Sentiments for Holidays, Customs & Traditions
Sometimes we are faced with a gift-giving occasion without necessarily wanting to express more than a simple "Happy Holidays", "Merry Christmas" or "Happy Thanksgiving".
And if we are completely honest - sometimes we just have to give a small gift out of politeness, because convention and etiquette dictate we do so.
That's perfectly acceptable and not all gifts have to be very personal and / or meaningful. However, we still need to give these gifts some thought or we might risk upsetting or annoying the recipient.
St. Patricks Day: Lucky charms
Give your friends a box of Lucky Charms(R) and tell them "I'm a lucky person for having you as my friend!"
New Year: Spicing up the coming year
Spice up the year ahead with a gift of assorted spices. Choose high-quality types in pretty jars.
Vernal Equinox: Spring is sprung
The first day of spring around 21 March is a great day for a gift of flowers, such as daffodils, precursors of the season ahead. Add a humorous little message like "Spring is sprung, the grass is green. You are the best friend I have ever seen!"

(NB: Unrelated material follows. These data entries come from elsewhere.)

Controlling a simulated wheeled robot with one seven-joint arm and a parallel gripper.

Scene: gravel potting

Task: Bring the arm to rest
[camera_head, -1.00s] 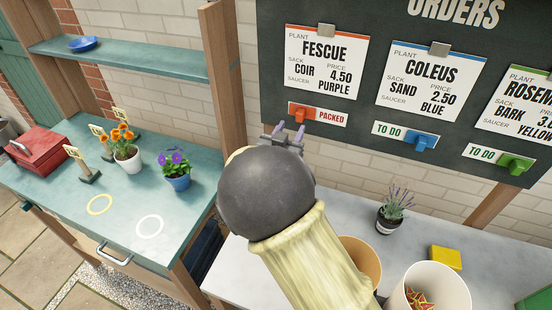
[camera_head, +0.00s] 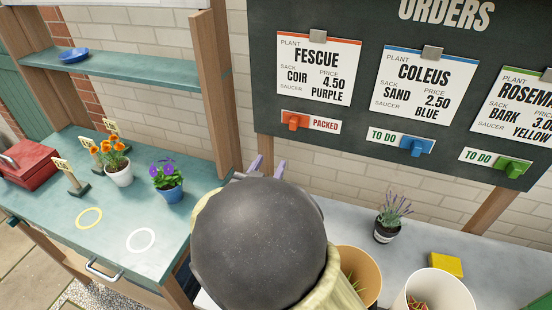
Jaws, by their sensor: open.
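My gripper (camera_head: 266,168) shows only as two purple fingertips, apart from each other, just beyond the dark round joint of my arm. The rest of the gripper is hidden behind that joint. It is open, and nothing shows between the fingertips. It is in front of the brick wall, below the left end of the orders board (camera_head: 390,90). My arm fills the lower middle of the view and hides part of the grey worktop.
On the green bench (camera_head: 110,235) stand a purple-flowered blue pot (camera_head: 168,190), an orange-flowered white pot (camera_head: 118,173) and a red box (camera_head: 28,168). On the grey worktop (camera_head: 345,225) are a lavender pot (camera_head: 388,232), a yellow block (camera_head: 445,265) and two larger containers (camera_head: 362,272) (camera_head: 435,290).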

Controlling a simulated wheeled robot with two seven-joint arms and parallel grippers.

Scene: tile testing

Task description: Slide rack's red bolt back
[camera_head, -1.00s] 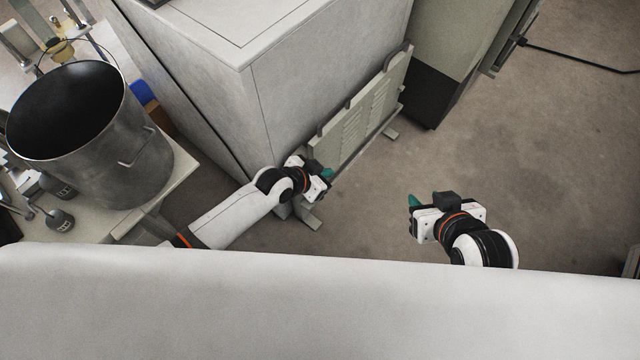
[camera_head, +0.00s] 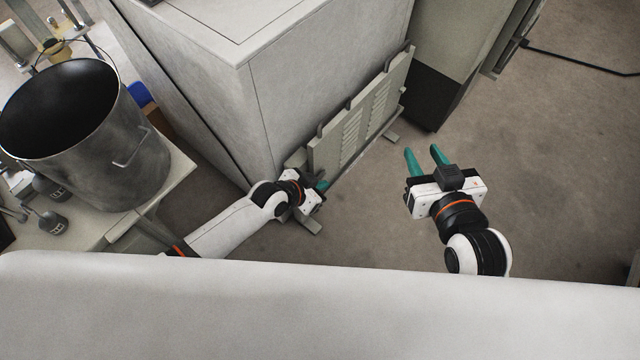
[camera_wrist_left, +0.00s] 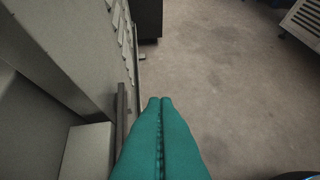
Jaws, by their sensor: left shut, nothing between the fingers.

In China, peach blossoms are believed to ward off illness and danger. Branches of the blossoms are hung on the outside of their homes, thereby preventing guests from bringing in any unwanted influences.
Candles, Cake & Wine
In Portugal, it used to be customary to have an "open house" from Christmas until New Year's Day. During this period, every window in the house flickered with candlelight as a sign of welcome to all passers-by. Each visitor was treated to a small cake and some wine.
Candles, Bread & Salt
According to a Jewish tradition, a gift of candles, bread and salt blesses the home of a loved one. It symbolises the giver's prayer that the house will always be filled with light, bountiful food and spiced with joy.